* TASK *
How many lines in this material include the string "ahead"? Answer with the number and nothing further.
****
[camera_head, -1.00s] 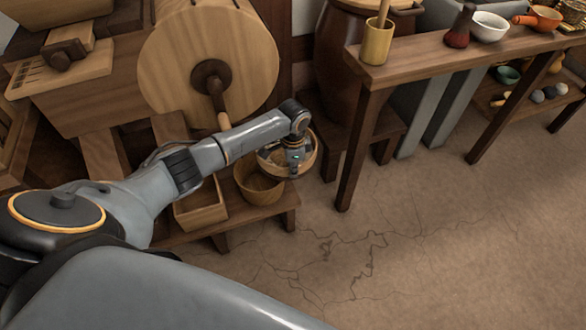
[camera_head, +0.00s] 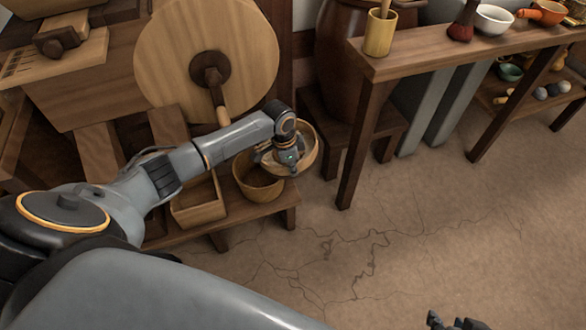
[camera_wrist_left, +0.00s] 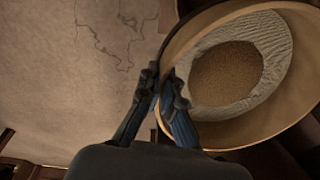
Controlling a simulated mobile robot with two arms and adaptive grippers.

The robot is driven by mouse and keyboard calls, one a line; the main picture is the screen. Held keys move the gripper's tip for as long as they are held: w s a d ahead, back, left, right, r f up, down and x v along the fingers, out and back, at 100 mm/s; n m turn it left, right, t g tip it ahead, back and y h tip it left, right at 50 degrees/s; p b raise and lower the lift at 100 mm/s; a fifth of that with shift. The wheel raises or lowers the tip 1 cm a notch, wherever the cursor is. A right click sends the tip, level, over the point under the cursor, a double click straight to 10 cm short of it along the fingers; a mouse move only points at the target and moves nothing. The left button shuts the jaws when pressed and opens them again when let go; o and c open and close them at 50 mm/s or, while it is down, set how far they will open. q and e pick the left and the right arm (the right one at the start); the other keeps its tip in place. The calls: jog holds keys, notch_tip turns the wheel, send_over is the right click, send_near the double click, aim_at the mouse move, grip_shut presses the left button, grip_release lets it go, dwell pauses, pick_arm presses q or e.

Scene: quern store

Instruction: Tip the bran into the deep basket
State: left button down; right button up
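My left gripper (camera_head: 284,160) is shut on the rim of a round, shallow wooden pan (camera_head: 308,150). In the left wrist view, one finger lies on each side of the rim of this pan (camera_wrist_left: 222,144). Brown grainy bran (camera_wrist_left: 227,75) lies inside, with a pale ring around it. A round tan vessel (camera_head: 257,190) stands on the low bench beside and below the held pan, partly hidden by my gripper; I cannot tell whether it is the deep basket. My right gripper (camera_head: 451,322) only just shows at the bottom edge, fingertips apart, with nothing seen between them.
A rectangular wooden box (camera_head: 198,208) stands on the low bench (camera_head: 226,221), left of the tan vessel. A large wooden wheel (camera_head: 180,60) with a crank is behind. A side table (camera_head: 440,55) with pots stands right. The cracked floor (camera_head: 420,225) is clear.

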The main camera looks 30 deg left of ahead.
****
* TASK OUTPUT *
2